For years now, the Sunlight Foundation, Josh Tauberer of GovTrack, and a host of others from the open government community have been [pushing the Library of Congress to remove this burden](http://sunlightfoundation.com/blog/2012/02/02/bulk-data-at-the-house-legislative-data-conference/) by publishing downloadable, machine-readable bulk data to the public.

This pressure is a big part of what led to the [creation of the Bulk Data Task Force](http://www.speaker.gov/press-release/house-leaders-back-bulk-access-legislative-information) by the House of Representatives in 2012. The Task Force soon asked the Library of Congress to produce a cost estimate on publishing just a tiny piece of this data — hand-written bill summaries — online in XML.

The Library’s cost estimate, tucked away in 6 pages of a 913-page committee report, was authored in [October 2012](https://gist.github.com/konklone/6690800) (publicly released only in July). In the middle is a jarring portrayal of using open government data as a risky, inaccurate disservice to the public:

> Once the information is hosted and “mashed up” by third parties, there exists no method for ensuring that the information has not been tampered with or innocently misinterpreted. Furthermore, distribution of bulk data will likely result in multiple alternative stores of legislative information that, to varying degrees are not as timely, and therefore as accurate, as Congress’ primary systems. If there is an obligation to inform the general public to the risks of non-authoritative versions of the information, it has not been included in the estimates. [Emphasis added.]

The estimate also devotes [an entire paragraph](https://gist.github.com/konklone/6690800#support) to scare language, warning the reader that the release of bill summaries in XML could lead directly to unstoppable public demand for CRS reports, forever compromising the integrity and quality of CRS’ work.

Finally, the bill summaries the Library is grudgingly, ominously releasing are [only those that apply to bills originating in the House](https://gist.github.com/konklone/6690800#house-only). Anybody wishing to use these summaries to evaluate the work of Congress will find a weakened and incomplete dataset.

The Library appears to see public reuse of government data as, well, simply too risky. Somebody might mess something up! This is a narrow attitude, and a damaging policy decision. As [Josh Tauberer](https://twitter.com/JoshData/status/383217004066242560) of GovTrack put it in [his letter to the Library and to the Speaker of the House](http://razor.occams.info/pubdocs/2013-09-26%20Letter%20to%20the%20Librarian.pdf) today:

> …it is reprehensible that the Library would discredit other sources of information as inherently risky, as if instead of a free press the public ought to rely on the Library alone as its only source of risk-free information about the legislative branch.

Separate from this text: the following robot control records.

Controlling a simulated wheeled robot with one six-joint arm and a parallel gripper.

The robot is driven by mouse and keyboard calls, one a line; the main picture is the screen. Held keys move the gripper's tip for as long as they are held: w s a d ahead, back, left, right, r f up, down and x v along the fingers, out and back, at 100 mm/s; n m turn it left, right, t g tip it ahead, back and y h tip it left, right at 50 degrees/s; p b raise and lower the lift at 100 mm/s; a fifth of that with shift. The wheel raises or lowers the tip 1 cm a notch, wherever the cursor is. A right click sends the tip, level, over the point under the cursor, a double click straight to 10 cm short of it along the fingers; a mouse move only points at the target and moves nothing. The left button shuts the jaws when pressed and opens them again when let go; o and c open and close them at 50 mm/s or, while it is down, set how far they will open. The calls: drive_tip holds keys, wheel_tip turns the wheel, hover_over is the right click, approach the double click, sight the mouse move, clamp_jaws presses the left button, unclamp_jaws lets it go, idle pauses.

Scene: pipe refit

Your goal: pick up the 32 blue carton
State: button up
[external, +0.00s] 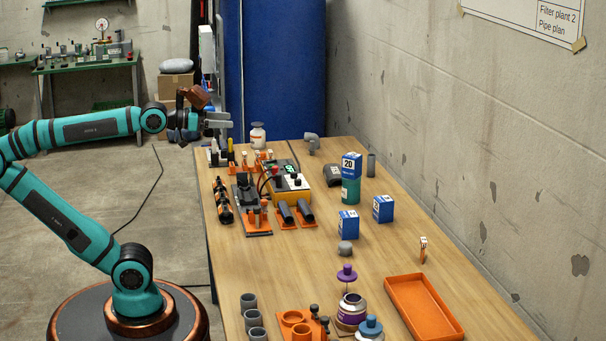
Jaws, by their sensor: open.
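Three blue-and-white cartons show at the right of the table. One carton (351,166), marked 20, sits on top of a green cylinder (351,191). A second carton (348,225) stands on the table in front of it, and a third carton (383,209) stands to the right. The numbers on these two are too small to read, so I cannot tell which is the 32. My gripper (226,120) is open and empty, raised above the table's far left end, well away from the cartons.
A yellow device (291,190) and orange holders with dark tubes stand left of the cartons. A grey fitting (345,248) stands just in front of the second carton. An orange tray (424,308) lies nearer, at right. The concrete wall runs along the table's right side.

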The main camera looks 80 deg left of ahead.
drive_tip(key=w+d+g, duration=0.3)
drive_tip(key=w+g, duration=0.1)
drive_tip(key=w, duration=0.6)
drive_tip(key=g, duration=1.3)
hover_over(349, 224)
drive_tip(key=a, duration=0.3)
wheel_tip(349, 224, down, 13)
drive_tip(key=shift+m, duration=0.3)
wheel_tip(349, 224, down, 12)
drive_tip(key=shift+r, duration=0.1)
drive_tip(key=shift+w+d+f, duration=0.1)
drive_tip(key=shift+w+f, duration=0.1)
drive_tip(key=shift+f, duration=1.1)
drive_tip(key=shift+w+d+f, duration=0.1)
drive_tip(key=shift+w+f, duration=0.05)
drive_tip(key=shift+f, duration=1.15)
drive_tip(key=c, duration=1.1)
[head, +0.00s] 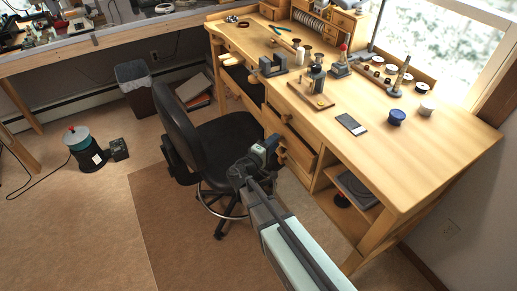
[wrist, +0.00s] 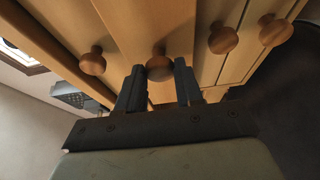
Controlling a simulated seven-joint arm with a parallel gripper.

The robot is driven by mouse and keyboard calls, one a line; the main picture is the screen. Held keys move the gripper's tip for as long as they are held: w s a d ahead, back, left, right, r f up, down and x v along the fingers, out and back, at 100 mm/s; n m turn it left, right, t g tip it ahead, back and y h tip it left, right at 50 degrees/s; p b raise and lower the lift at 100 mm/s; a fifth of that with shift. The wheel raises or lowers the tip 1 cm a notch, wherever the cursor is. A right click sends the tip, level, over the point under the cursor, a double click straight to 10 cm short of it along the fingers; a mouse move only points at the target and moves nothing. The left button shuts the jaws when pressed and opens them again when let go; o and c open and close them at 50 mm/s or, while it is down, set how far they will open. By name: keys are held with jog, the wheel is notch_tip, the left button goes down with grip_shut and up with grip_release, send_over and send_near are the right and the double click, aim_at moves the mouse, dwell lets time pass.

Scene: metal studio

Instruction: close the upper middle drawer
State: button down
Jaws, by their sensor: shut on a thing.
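The drawer stack is under the right part of the wooden workbench. In the wrist view several drawer fronts with round wooden knobs run side by side. My gripper (wrist: 160,86) is shut on the second knob from the left (wrist: 160,66), one finger on each side of it. I take this to be the knob of the upper middle drawer (wrist: 150,22). In the head view a drawer in this stack (head: 300,150) stands pulled out, with a dark gap at its top. My gripper (head: 272,147) is at its front and partly hides it. How far out it stands is hard to tell.
A black office chair (head: 180,125) stands close to the left of my arm. Another knob (head: 285,118) sits just above my gripper. An open shelf (head: 350,200) is to the right. The workbench top (head: 420,155) holds tools and jars. Carpet is free at lower left.

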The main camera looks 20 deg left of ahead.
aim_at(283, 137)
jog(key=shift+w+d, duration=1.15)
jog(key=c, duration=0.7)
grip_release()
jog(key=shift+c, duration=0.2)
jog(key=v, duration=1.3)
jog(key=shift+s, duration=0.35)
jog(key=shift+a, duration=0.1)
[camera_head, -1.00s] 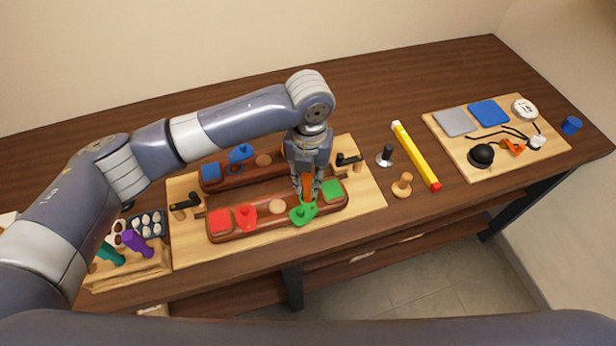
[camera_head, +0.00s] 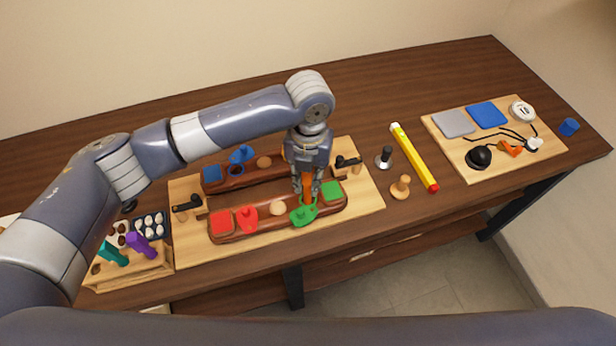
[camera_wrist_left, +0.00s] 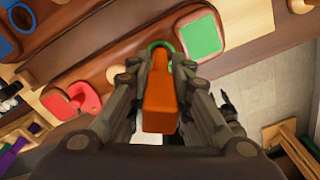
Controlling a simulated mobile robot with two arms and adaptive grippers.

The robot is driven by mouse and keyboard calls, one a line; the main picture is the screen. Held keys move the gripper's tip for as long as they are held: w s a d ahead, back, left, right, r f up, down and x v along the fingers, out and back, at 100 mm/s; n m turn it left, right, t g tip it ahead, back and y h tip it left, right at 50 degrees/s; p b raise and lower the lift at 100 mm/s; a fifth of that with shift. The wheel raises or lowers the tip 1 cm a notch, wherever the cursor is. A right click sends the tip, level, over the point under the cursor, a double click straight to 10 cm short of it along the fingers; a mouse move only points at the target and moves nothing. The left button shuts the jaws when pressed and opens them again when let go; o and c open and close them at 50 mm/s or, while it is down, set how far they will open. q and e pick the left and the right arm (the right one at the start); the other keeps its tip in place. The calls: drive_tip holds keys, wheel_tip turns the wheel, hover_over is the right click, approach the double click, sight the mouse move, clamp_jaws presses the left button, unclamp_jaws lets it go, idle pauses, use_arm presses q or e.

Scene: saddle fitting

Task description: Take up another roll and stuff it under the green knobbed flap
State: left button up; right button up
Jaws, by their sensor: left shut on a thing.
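The green knobbed flap (camera_head: 303,214) is at the right part of the near brown saddle bar (camera_head: 262,226), beside a green square pad (camera_head: 331,190). My left gripper (camera_head: 306,190) is above it, shut on an upright orange handle (camera_wrist_left: 160,100). The handle's lower end is at the green flap, whose ring (camera_wrist_left: 160,47) shows behind the handle in the left wrist view. I cannot tell whether it touches. Several small white and brown rolls (camera_head: 148,224) lie in a dark tray at the left. My right gripper is not in view.
A red flap (camera_head: 247,217) and red pad (camera_head: 220,221) are on the same bar. The far bar carries a blue flap (camera_head: 242,154). A wooden rack holds teal and purple handles (camera_head: 140,246).

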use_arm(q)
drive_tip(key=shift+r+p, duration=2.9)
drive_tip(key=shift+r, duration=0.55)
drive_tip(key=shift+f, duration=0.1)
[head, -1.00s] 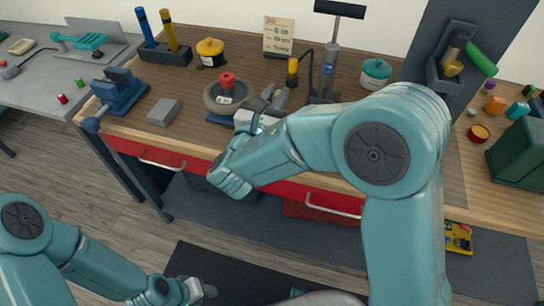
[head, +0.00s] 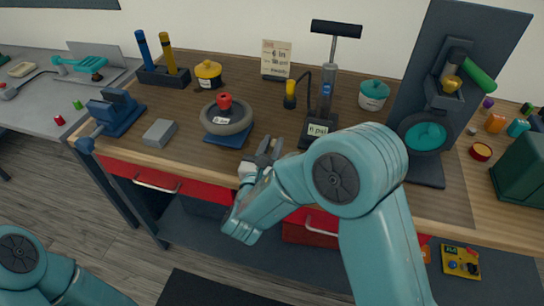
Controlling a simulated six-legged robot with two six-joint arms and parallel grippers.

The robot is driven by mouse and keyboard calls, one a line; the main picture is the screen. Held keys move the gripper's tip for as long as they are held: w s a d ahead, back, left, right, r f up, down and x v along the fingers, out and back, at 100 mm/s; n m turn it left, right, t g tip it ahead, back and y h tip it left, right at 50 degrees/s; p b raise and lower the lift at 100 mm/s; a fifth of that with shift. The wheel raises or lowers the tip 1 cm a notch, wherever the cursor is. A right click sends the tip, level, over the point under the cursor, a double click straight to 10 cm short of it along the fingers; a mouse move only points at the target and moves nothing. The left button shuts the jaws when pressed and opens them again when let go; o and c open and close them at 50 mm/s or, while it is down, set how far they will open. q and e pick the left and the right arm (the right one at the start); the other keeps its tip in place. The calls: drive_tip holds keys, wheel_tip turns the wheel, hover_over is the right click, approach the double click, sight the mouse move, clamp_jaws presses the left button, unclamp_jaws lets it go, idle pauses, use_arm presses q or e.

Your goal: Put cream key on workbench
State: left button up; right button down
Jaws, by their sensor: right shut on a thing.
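The workbench (head: 195,155) has a brown wooden top and red drawers, and runs across the middle of the head view. My right gripper (head: 267,148) is at its front edge, close in front of the round wheel on the blue stand. Its two grey fingers point up and away from me. They are shut on a small thing that I cannot make out. I cannot pick out the cream key anywhere in the picture. My left arm shows only at the lower left, and its gripper is outside the picture.
A teal lidded pot (head: 373,95) stands further right. Bare wood lies between the grey block and the wheel.

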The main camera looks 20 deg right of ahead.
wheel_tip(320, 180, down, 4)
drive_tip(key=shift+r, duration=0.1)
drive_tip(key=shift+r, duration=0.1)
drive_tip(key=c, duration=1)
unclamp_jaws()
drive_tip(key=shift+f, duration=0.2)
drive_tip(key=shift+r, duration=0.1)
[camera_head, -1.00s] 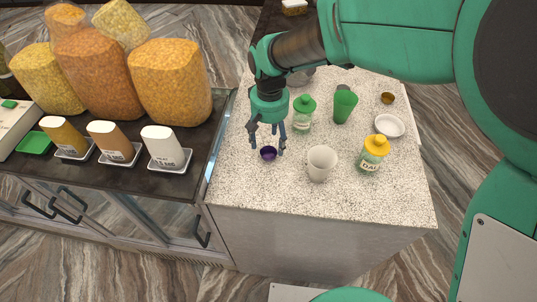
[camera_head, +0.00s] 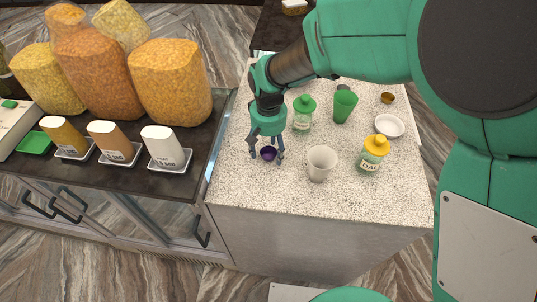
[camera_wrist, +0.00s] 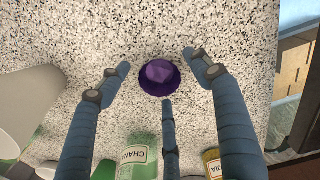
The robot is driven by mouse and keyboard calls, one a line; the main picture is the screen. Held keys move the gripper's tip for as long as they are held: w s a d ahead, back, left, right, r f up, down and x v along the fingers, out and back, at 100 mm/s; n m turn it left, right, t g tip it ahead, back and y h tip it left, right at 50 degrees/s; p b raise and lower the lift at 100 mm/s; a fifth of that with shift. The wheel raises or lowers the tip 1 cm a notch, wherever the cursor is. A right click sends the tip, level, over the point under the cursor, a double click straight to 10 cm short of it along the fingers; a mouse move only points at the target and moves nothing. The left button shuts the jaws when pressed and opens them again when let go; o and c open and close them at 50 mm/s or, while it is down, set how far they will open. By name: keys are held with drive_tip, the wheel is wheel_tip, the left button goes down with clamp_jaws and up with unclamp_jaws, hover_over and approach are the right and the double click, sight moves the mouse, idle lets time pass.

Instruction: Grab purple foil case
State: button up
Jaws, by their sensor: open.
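The purple foil case (camera_head: 268,153) is a small round cup on the speckled counter (camera_head: 240,190), near its left side. In the wrist view the purple foil case (camera_wrist: 159,76) lies between the spread fingers, with what looks like a faceted purple inside. My gripper (camera_head: 267,156) is open and points down over the case, its fingers around it.
A white cup (camera_head: 320,164) stands close to the right of the case. The counter's front left is clear.

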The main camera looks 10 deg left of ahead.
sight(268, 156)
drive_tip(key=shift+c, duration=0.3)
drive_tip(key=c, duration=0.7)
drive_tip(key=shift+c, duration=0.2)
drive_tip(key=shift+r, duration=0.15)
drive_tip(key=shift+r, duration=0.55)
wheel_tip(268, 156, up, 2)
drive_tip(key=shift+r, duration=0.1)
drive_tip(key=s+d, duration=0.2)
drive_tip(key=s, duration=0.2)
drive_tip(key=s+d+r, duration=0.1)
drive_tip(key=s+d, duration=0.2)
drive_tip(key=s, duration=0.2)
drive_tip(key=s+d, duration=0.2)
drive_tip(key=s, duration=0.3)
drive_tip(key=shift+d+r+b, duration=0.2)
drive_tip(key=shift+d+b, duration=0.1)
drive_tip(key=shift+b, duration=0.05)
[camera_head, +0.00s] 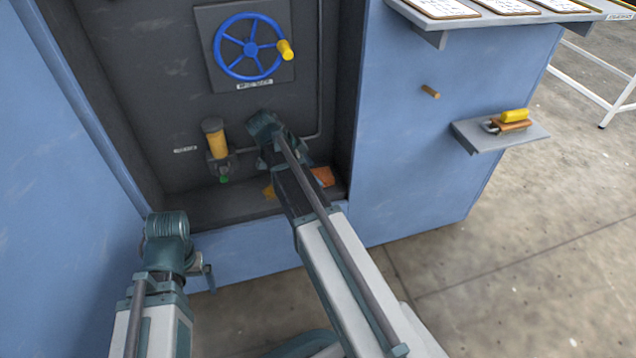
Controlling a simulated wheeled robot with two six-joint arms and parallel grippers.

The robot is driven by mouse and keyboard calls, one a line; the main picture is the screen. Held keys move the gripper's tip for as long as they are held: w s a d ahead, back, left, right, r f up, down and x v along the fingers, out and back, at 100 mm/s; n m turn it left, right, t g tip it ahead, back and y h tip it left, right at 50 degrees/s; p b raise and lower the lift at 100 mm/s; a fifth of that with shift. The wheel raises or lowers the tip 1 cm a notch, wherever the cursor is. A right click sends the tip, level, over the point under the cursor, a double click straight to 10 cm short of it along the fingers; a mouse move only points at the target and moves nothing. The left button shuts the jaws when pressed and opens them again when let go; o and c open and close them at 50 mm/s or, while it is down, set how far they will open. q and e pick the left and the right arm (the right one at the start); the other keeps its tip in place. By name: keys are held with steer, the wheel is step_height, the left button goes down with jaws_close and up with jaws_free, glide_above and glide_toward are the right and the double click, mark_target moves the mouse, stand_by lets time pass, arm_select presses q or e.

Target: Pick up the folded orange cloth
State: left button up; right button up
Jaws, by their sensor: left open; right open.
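A flat orange piece (323,177), which looks like the folded orange cloth, lies on the floor of the dark recess. My right forearm crosses in front of it and hides part of it. A smaller yellow-orange patch (269,191) shows left of the forearm; I cannot tell whether it is the same cloth. My right gripper (263,163) is inside the recess, above the patch, open and mostly hidden by its own wrist and forearm. My left gripper (208,278) is open, outside the recess by the blue front panel, apart from the cloth.
The recess back wall carries a blue handwheel (250,47), a yellow-topped fitting (215,140) and a pipe. A blue side wall (50,180) stands left.

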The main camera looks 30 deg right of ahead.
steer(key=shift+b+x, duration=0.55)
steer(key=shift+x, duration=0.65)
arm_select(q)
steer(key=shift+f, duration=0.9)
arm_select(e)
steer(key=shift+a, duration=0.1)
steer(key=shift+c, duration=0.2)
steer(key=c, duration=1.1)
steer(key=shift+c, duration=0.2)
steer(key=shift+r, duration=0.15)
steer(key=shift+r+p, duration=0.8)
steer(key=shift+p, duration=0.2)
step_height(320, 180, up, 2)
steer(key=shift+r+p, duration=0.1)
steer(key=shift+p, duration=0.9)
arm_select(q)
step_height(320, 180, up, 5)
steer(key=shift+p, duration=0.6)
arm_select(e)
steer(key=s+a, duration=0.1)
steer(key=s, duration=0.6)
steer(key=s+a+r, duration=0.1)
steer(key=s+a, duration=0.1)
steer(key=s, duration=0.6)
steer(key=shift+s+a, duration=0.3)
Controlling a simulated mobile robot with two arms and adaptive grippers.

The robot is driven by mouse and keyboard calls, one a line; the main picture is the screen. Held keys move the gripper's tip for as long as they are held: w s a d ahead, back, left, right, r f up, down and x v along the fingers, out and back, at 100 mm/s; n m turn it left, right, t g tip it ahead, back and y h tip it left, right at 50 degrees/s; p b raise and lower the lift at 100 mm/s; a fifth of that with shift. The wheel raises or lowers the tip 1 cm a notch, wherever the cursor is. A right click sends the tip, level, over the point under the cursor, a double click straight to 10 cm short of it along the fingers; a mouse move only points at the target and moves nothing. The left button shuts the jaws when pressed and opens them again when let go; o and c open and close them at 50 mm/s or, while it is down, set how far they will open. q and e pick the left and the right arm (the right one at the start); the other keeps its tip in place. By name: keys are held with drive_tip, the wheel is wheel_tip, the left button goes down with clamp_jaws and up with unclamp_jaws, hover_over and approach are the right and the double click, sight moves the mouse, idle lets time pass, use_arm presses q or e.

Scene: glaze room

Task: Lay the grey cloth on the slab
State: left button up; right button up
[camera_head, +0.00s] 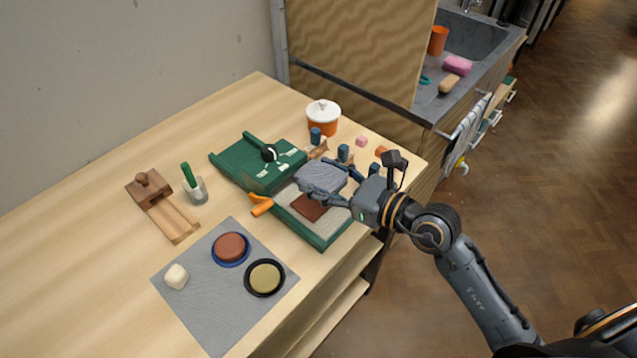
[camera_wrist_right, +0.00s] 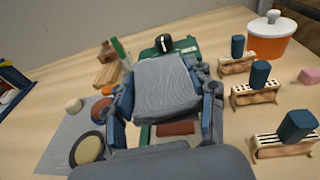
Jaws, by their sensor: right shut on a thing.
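The grey cloth (camera_head: 321,177) is a thick folded-looking pad, held up in my right gripper (camera_head: 328,180). The gripper's two fingers close on its opposite sides, as the right wrist view shows, with the cloth (camera_wrist_right: 166,85) between the fingers (camera_wrist_right: 162,92). The red-brown slab (camera_head: 306,208) lies flat on the pale bed of the green machine (camera_head: 322,236). The cloth hangs above the bed and appears apart from the slab, covering part of it from sight. In the wrist view, the slab (camera_wrist_right: 176,128) shows below the cloth. My left gripper is not in view.
An orange-handled tool (camera_head: 262,206) lies beside the bed. A lidded orange pot (camera_head: 323,118) and blue-handled stamps (camera_head: 343,153) stand behind. A grey mat (camera_head: 205,315) with round dishes lies front left, near a wooden plane-like tool (camera_head: 163,210). The far left of the table is clear.

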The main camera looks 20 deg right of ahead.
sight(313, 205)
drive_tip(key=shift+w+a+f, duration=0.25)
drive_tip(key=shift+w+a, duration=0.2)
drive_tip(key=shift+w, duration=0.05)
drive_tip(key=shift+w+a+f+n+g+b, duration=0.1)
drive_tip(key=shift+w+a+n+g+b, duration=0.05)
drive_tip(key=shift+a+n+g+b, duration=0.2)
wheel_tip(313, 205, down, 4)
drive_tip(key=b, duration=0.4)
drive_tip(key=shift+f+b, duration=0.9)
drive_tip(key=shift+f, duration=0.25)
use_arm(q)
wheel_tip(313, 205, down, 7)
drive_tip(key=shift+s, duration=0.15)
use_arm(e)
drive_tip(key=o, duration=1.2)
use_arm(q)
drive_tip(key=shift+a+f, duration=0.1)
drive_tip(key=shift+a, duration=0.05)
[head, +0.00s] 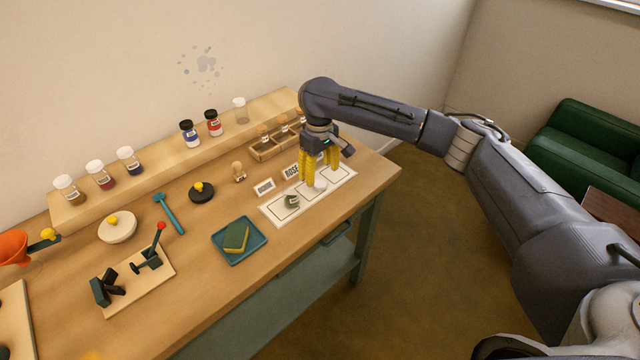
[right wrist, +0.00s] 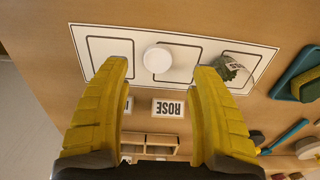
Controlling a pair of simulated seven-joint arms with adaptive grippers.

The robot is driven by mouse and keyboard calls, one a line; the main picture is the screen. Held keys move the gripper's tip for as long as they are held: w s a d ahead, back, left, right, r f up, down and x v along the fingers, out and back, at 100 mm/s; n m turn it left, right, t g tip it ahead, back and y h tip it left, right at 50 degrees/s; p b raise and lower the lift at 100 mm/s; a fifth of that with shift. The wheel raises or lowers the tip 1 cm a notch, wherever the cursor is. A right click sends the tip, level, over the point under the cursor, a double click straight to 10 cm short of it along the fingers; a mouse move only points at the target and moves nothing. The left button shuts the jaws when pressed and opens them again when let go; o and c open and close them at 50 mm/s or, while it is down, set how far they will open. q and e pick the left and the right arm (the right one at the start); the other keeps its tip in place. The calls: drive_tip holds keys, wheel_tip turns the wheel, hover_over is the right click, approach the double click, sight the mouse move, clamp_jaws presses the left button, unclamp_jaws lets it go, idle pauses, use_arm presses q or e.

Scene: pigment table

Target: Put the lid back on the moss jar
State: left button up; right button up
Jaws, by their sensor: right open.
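My right gripper (head: 314,185) is open, its yellow fingers pointing down over the white mat (head: 272,211) at the right of the table. A round white lid (right wrist: 158,59) lies on the mat's middle square and shows between the fingertips in the right wrist view. In the head view the lid (head: 319,186) is partly behind the fingers. The moss jar (head: 291,201), small and clear with green inside, stands on the mat's left square; it also shows in the right wrist view (right wrist: 232,68), right of the lid. My left gripper is not in view.
ROSE card (head: 291,171) and another card (head: 265,187) stand behind the mat, before a wooden compartment box (head: 263,152). A blue tray (head: 239,254) with a sponge lies left of the mat. Jars line the back shelf (head: 165,157). The mat's right square is bare.

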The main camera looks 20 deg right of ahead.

The Library need not feel so threatened. Congress.gov will always be the invaluable source of official record for legislative information, no matter what “alternative stores” arise. In fact, those stores arose years ago! GovTrack and Sunlight (among others) have been [giving away Congressional data](http://sunlightfoundation.com/blog/2013/08/20/a-modern-approach-to-open-data/) on the streets of the Internet for free for years, and it hasn’t removed an ounce of legitimacy from the official sources.

What **has** happened is that, in the absence of reliable downloadable data from the Library of Congress, the public has learned to get that [data](https://github.com/unitedstates/congress/wiki) [from](http://developer.nytimes.com/docs/congress_api) [other](https://www.govtrack.us/developers/api) [sources](http://sunlightlabs.github.io/congress/). This includes Congress itself — you can find GovTrack, in particular, [referenced](http://donyoung.house.gov/news/documentsingle.aspx?DocumentID=155578) and [embedded](http://kinzinger.house.gov/index.cfm?sectionid=74) all over members’ websites. And, as we learned at this year’s [Legislative Data and Transparency Conference](https://cha.house.gov/2013-legislative-data-and-transparency-conference), the House Democrats use GovTrack data to power their own internal information systems, precisely because of how difficult it is to get data from the Library:

DemCom—the intranet site for House Dems—uses @govtrack as its main source of legislative data. Better than scraping THOMAS themselves. #LDTC

— Harlan Yu (@harlanyu) May 22, 2013

In recent years, every other part of Congress has found reasons to offer tremendously valuable data to the public. [House votes](http://clerk.house.gov/evs/2013/index.asp) and [Senate votes](http://www.senate.gov/pagelayout/legislative/a_three_sections_with_teasers/votes.htm) are now published in XML in nearly real time. The House has created an ambitious repository of committee documents and upcoming floor activity at [docs.house.gov](http://docs.house.gov/). The Government Printing Office’s [FDSys](http://www.gpo.gov/fdsys/) has grown into a [vitally important](http://sunlightfoundation.com/blog/2013/02/07/keeping-gpos-data-free/) source of bulk data for the United States. And most recently, [the US Code was released as XML](http://sunlightfoundation.com/blog/2013/07/30/the-u-s-code-arrives-in-xml/).

Going forward, the Senate should step up and join the House in demonstrating leadership on opening data to the public. The Senate can start by telling the Library of Congress that it has no objection to the Library publishing its Senate data alongside that of the House.

The Library of Congress still has the opportunity to join the open government community as the data provider of official record. To do that, the Library will have to stop making excuses, and embrace its responsibility to the public.